NASA and the US Department of Energy (DOE) have choose a handful of companies to devise concepts for bringing nuclear power to the moon, the agencies announced on Tuesday. With three 12-month contracts worth $5 million each, companies are expected to design fission surface power the systems design could be ready to launch by the end of the decade for demonstration on the Moon.
NASA and the DOE are exploring nuclear power because electricity, of course, isn’t exactly available on the Moon or further out in space. When astronauts return to the Moon and eventually travel to Mars, they will need a reliable, lightweight power system. It should also be able to work in different locations, as well as in different environmental and weather conditions. Fission systems meet the criteria.

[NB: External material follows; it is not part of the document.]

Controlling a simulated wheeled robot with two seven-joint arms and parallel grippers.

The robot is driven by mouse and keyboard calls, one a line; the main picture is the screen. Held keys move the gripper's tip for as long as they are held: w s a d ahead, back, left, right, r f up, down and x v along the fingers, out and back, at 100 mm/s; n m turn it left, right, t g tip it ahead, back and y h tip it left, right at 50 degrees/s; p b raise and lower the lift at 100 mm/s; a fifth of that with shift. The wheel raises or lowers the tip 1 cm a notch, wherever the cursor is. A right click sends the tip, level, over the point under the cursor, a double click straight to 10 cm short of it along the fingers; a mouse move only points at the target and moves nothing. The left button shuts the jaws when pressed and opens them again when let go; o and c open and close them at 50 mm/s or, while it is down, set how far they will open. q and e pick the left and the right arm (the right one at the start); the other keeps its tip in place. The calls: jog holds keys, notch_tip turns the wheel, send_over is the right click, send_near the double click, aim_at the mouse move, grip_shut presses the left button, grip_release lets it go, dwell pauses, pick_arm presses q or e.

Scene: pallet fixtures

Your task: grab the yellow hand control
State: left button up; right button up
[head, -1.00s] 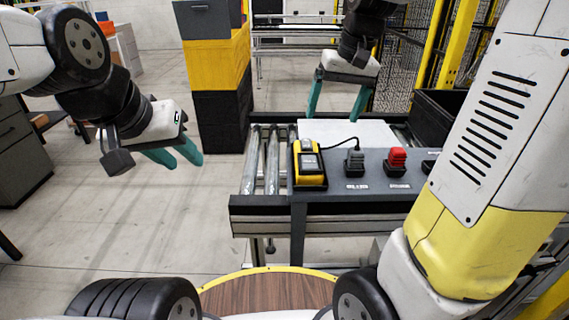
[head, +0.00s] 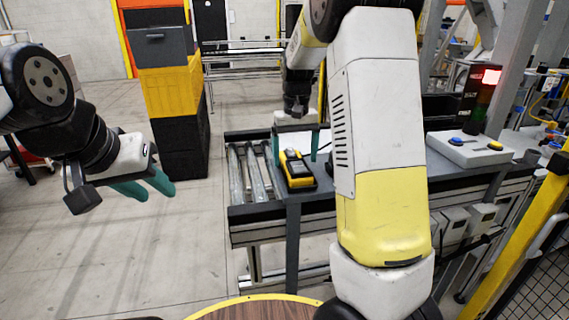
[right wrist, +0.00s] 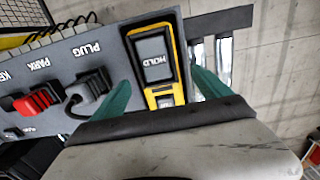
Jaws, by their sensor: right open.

By the end of the decade, NASA and the DOE want to test a 40 kilowatt-class fission power system on the Moon. To put that into perspective, a 40 kilowatt system could provide enough power to run 30 homes continuously for 10 years.
The companies that will receive the new contracts are expected to design 40 kilowatt systems that are expected to last at least 10 years in the lunar environment.

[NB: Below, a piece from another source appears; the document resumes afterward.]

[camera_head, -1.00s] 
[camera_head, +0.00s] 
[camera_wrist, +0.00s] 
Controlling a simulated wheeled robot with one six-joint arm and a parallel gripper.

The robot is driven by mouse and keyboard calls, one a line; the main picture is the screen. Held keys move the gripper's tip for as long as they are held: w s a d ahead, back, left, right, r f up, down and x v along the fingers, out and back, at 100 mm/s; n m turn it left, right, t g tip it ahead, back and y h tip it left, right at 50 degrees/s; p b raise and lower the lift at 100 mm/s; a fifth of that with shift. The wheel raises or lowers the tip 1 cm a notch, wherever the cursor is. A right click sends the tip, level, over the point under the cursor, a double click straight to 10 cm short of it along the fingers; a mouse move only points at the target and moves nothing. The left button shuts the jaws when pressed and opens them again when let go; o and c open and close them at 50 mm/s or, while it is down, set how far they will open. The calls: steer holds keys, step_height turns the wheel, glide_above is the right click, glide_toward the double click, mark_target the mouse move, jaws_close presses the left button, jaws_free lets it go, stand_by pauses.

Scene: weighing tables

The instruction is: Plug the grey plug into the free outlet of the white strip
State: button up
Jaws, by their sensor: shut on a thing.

“The Fission Surface Power project is a very feasible first step toward establishing nuclear power on the Moon by the United States,” John Wagner, director of the DOE’s Idaho National Laboratory, said in a statement. . “I can’t wait to see what each of these teams achieve.”
The three contracts go to: Lockheed Martin, which will partner with BWXT and Creare; Westinghouse, which will partner with Aerojet Rocketdyne; and IX, a joint venture between Intuitive Machines and X-Energy that will partner with Maxar and Boeing.